Жесткая рука патера схватила его за подбородок:

— Когда нашел? Сейчас?

Сын, преодолев искушение кивнуть, тихо ответил:

— Несколько дней назад. Я их спрятал. Вдруг сестрица проглотит. Или подметут.

— Почему не принес мне сразу?

— В тот день вы были заняты. А потом я уже боялся.

— Чего боялся?

— Ну… они ведь дорогие, наверное. Вдруг вы бы подумали, что я украл.

— А теперь больше не боишься? — хохотнул отец.

— Боюсь, — ответил Данте, — но адские муки страшнее.

— Молодец! — Алигьеро, отпустив подбородок, взъерошил сыну волосы и гордо сказал: — Вот какой у меня первенец!

Отпил еще вина и велел мальчику:

— Забирай их себе. Особой ценности они не представляют, а тебя нужно наградить за твою честность.

Так коралловые шарики остались у Данте. В летние праздничные дни он часами играл с ними в крохотном садике между домами. Там росло два деревца — лимонное и апельсиновое. Под одним из них мальчик вырыл небольшую ямку и с помощью конуса из куска грубой кожи придал ей форму перевернутой пирамиды. Глинистая почва не позволяла его творению осыпаться. На стенках Данте разместил на разных расстояниях четыре мелких шарика, а в сужающуюся воронку положил большой. Это была Земля, а вокруг нее ходили планеты. На закате, когда город затихал, мальчик садился на корточки и долго неотрывно смотрел в темную ямку. Ему казалось, будто он владеет целым миром, подобно Богу…

* * *

…Мы можем нарисовать портрет Алигьеро Алигьери лишь приблизительно. Но все же контакта с сыном ему явно не хватало, иначе бы наш герой был добрее к своему родителю. В то же время он поместил ростовщиков в своем аду в один круг с содомитами и богохульниками не из-за обиды на отца, а по другой причине. Церковь в те времена называла ростовщичество противоестественной деятельностью — «contra natura», то есть «против природы», противоестественной, как и однополую любовь и оскорбление Творца. Существа, «пренебрегшие самой природой», вот за кого почитались в христианском мире XIII века люди, дающие деньги в рост.

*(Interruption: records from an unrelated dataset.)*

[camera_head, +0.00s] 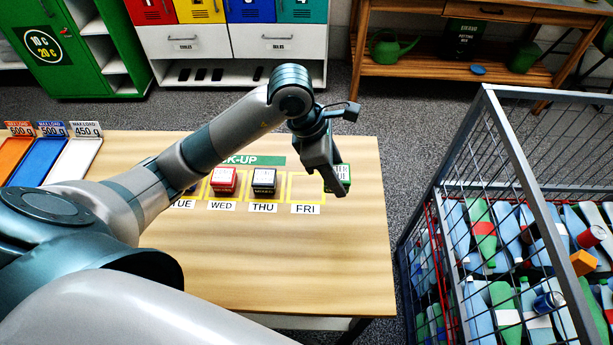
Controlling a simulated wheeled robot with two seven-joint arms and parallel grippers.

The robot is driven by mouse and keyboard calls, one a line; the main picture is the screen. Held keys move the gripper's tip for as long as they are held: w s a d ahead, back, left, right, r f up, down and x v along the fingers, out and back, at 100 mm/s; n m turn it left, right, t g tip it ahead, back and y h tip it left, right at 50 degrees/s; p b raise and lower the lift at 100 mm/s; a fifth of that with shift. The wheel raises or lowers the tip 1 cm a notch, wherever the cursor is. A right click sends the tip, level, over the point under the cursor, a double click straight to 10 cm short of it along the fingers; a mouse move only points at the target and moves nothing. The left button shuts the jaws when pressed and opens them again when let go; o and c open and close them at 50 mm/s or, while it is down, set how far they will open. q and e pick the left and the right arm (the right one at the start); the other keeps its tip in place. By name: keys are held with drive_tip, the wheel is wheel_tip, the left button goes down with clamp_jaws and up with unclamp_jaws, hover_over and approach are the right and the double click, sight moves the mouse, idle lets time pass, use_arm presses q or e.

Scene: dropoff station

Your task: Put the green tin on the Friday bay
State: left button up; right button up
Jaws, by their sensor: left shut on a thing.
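The green tin (344,173) has a pale label on top and is partly hidden behind my left gripper (335,187). The gripper is shut on the tin, near the table's right edge. The Friday bay (305,200) is a yellow outlined square above the FRI label, and its visible part is empty. The tin is just right of this bay; I cannot tell whether it touches the table. My right gripper is not in view.
A red tin (223,181) stands in the WED bay and a black tin (264,182) in the THU bay. My left arm hides most of the TUE bay. The table (330,260) is clear in front. A wire cage (490,110) of bottles stands at right.

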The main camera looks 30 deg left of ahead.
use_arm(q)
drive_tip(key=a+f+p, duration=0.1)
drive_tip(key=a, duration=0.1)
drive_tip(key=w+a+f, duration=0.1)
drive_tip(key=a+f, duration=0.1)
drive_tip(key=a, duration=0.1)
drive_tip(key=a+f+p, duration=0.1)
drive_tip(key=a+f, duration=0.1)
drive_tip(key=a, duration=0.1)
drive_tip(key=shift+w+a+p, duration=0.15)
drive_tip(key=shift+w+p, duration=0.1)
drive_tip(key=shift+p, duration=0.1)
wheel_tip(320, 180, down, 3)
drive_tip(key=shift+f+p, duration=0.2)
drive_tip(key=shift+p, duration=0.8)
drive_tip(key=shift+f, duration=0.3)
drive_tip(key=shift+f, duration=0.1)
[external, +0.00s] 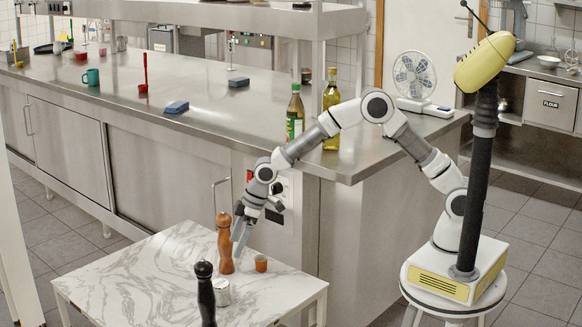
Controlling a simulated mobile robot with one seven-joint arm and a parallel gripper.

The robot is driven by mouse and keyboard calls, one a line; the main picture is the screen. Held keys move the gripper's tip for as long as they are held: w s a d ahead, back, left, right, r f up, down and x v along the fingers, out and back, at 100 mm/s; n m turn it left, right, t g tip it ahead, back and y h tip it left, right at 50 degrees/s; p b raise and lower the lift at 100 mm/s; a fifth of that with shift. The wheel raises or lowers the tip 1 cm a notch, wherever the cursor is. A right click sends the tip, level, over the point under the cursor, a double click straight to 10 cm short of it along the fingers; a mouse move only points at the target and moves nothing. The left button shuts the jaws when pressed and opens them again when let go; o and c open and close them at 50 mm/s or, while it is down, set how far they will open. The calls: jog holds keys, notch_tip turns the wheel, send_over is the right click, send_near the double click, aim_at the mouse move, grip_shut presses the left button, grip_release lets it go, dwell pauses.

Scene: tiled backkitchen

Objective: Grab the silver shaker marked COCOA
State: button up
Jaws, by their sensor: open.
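A small silver shaker (222,293) stands upright on the white marble-patterned table, just right of a black mill. It is too small here to read any marking on it. My gripper (237,240) points down above the table with its jaws open. It is behind and above the shaker, a little to its right, and apart from it. The fingers are close to the right side of a tall brown wooden mill (225,250); I cannot tell whether they touch it.
The black mill (205,296) stands at the shaker's left. A small orange-brown cup (261,263) stands right of the wooden mill. The marble table (150,262) is bare on its left side. A steel counter (200,92) with bottles and a fan rises behind.

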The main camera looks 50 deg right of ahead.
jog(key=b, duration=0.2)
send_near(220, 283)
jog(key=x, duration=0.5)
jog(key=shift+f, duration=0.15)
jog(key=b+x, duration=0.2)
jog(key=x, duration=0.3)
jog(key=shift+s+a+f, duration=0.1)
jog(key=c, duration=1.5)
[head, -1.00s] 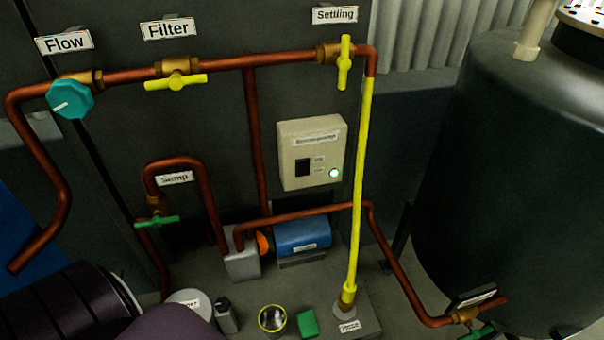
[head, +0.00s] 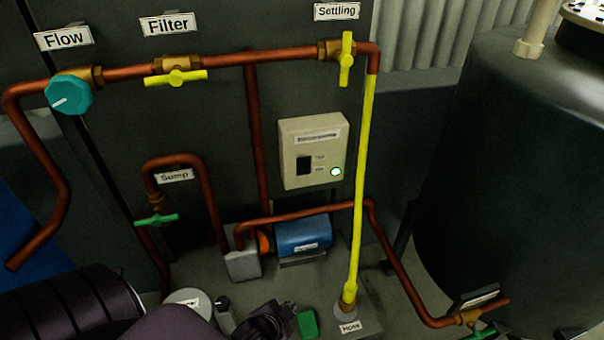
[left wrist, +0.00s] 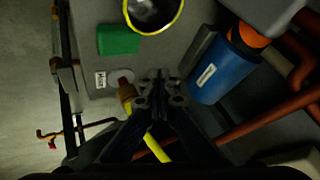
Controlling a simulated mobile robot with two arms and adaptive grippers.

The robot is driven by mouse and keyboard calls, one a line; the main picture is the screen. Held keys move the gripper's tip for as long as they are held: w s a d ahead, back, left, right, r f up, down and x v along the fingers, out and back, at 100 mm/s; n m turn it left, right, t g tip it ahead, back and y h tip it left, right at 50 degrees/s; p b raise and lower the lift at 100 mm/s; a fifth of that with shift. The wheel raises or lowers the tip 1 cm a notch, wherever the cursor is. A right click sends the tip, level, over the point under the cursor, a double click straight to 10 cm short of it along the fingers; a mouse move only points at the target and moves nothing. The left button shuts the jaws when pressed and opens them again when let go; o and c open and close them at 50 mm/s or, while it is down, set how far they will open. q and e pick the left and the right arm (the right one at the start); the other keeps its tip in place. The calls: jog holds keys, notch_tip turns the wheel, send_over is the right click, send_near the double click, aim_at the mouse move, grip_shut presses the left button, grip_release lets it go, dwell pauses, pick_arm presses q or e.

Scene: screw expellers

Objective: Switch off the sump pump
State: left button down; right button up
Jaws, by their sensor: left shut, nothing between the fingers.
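A beige control box (head: 314,136) is fixed on the dark panel, its label too blurred to read surely. It bears a black rocker switch (head: 304,166) and a lit whitish-green lamp (head: 335,172). A blue pump motor (head: 303,234) stands below it and also shows in the left wrist view (left wrist: 222,72). My left gripper (head: 282,312) is low at the bottom of the head view, below the motor and well apart from the box. In the left wrist view it (left wrist: 160,78) is shut and empty. My right gripper is not in view.
A copper pipe (head: 310,212) crosses below the box, and a yellow hose (head: 361,190) runs upright right of it. A green block (head: 307,323) lies on the base. A yellow-rimmed cup (left wrist: 152,14) shows in the left wrist view. A dark tank (head: 490,170) stands right.

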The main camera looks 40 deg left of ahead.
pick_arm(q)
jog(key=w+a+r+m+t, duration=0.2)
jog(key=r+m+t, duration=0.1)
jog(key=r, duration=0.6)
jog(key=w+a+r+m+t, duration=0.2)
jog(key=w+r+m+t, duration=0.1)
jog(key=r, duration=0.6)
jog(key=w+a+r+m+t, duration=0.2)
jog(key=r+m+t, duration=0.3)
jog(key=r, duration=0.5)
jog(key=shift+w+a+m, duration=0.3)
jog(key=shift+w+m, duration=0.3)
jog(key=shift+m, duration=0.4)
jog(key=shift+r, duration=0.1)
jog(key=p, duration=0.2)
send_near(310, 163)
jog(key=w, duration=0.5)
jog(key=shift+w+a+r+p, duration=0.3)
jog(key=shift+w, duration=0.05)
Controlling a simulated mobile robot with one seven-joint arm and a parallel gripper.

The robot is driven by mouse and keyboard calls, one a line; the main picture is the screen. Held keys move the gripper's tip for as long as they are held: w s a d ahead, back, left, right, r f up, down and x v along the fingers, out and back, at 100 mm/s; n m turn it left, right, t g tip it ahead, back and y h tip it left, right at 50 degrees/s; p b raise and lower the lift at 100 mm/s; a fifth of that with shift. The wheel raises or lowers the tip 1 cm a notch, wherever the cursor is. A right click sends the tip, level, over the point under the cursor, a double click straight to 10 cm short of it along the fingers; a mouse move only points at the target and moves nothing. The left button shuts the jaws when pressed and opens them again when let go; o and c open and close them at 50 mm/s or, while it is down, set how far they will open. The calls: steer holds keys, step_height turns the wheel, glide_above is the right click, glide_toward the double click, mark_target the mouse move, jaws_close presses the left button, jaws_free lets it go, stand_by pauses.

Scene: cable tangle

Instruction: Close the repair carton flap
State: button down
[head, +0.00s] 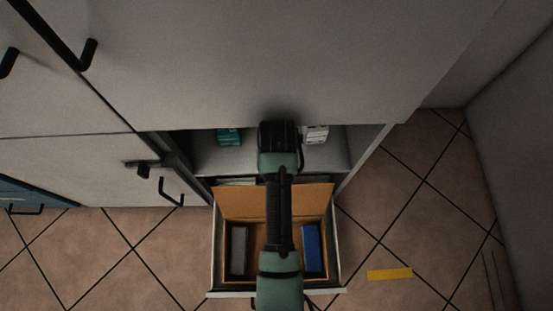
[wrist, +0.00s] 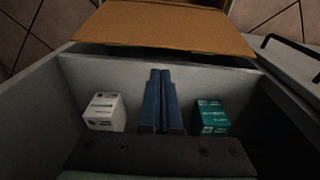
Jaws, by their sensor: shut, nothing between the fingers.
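The repair carton (head: 229,264) sits in a pulled-out drawer, with its top open. Its brown flap (head: 237,201) stands up along the carton's back edge, on the cabinet side. In the wrist view the flap (wrist: 165,27) lies across the top of the picture, beyond the fingertips. A dark grey block (head: 239,249) and a blue block (head: 312,247) lie inside the carton. My gripper (wrist: 160,72) is shut and empty, with its two blue fingers together, inside the cabinet opening behind the flap. It appears apart from the flap. My arm hides the middle of the carton in the head view.
A white box (head: 316,134) and a teal box (head: 229,137) stand in the cabinet compartment, on either side of my gripper; the wrist view also shows the white box (wrist: 104,112) and teal box (wrist: 211,117). The drawer rim (head: 215,292) surrounds the carton. A yellow strip (head: 390,274) lies on the tiled floor.

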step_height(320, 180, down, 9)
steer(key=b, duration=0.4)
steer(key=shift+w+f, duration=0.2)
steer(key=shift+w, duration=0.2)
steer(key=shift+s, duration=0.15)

Что касается няньки Паолы, то никаких сведений о таковой нет, но в зажиточных аристократических семьях дети сразу же после рождения отдавались кормилице, и потом до семи лет родители не особенно интересовались ими. Поэтому маленькие аристократы часто мелькали где-нибудь возле прислуги.

Конечно, какая-то нянька у Данте была, и с очень большой долей вероятности она имела с воспитанником более доверительные отношения, чем законная родительница, в данном случае — мачеха. Интересно, что в семьях с родной матерью расклад оставался примерно таким же, если еще не хуже. Дело в том, что к детям в средневековой Европе относились совсем не так, как сейчас. Детства в современном понимании не существовало. В бедных семьях ребенка как можно раньше заставляли работать, ведь содержать лишний рот было накладно. Но и при богатых родителях беззаботности малышам не доставалось.

Перейти на страницу:

Все книги серии Жизнь замечательных людей

Газзаев
Газзаев

Имя Валерия Газзаева хорошо известно миллионам любителей футбола. Завершив карьеру футболиста, талантливый нападающий середины семидесятых — восьмидесятых годов связал свою дальнейшую жизнь с одной из самых трудных спортивных профессий, стал футбольным тренером. Беззаветно преданный своему делу, он смог добиться выдающихся успехов и получил широкое признание не только в нашей стране, но и за рубежом.Жизненный путь, который прошел герой книги Анатолия Житнухина, отмечен не только спортивными победами, но и горечью тяжелых поражений, драматическими поворотами в судьбе. Он предстает перед читателем как яркая и неординарная личность, как человек, верный и надежный в жизни, способный до конца отстаивать свои цели и принципы.Книга рассчитана на широкий круг читателей.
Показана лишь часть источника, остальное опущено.